During the first quarter of 2025, Murphy purchased the Pioneer FPSO from BW Offshore (UK) Limited for a gross purchase price of $125.0 million. The FPSO remained on location, supporting operations at the Cascade field (Walker Ridge 206 and 250) and Chinook field (Walker Ridge 469 and 425) in the Gulf of America. BW Offshore (UK) Limited continues to provide operations and maintenance services under a new five-year contract.
Dispositions
In the fourth quarter of 2025, Murphy received a $12.5 million payment for achieving the first milestone related to the contingent sale of Brunei CA-2 in 2022, which resulted in a $4.0 million gain on sale of assets. In addition, the revaluation of the final milestone (anticipated in 2031) resulted in a $6.0 million gain on sale of assets.

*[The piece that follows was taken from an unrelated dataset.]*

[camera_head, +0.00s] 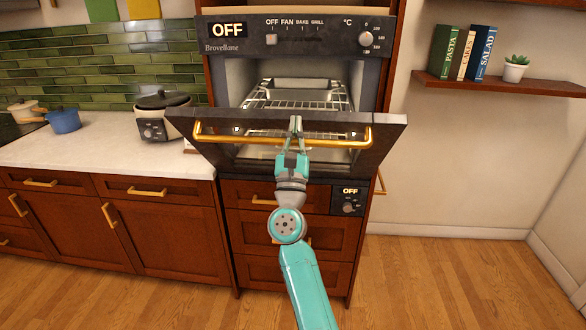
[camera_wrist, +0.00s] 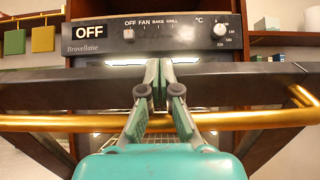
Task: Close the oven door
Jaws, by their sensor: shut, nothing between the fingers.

In September 2025, Murphy executed a purchase and sale agreement, which closed in October 2025, for the sale of leases in the Ralph and Saylee area of Tilden West for an adjusted sales price of $8.2 million. No gain or loss was recorded for this sale.
Impairments
In 2025, the Company recognized a pretax impairment charge of $115.0 million ($92.0 million excluding NCI) related to the partial write-down of the Dalmatian field, in the Gulf of America, due to reserve reductions, as certain projects in the field were less competitive for capital allocation.
In 2024, the Company recorded a pretax impairment charge of $62.9 million. In the first quarter of 2024, the Company recorded an impairment charge of $34.5 million related to the Calliope field, and in the fourth quarter of 2024, the Company recorded an impairment charge of $28.4 million related to the Nearly Headless Nick field. Both of the impairments were the result of operational issues that led to reserve reductions.
There were no impairments recognized in 2023.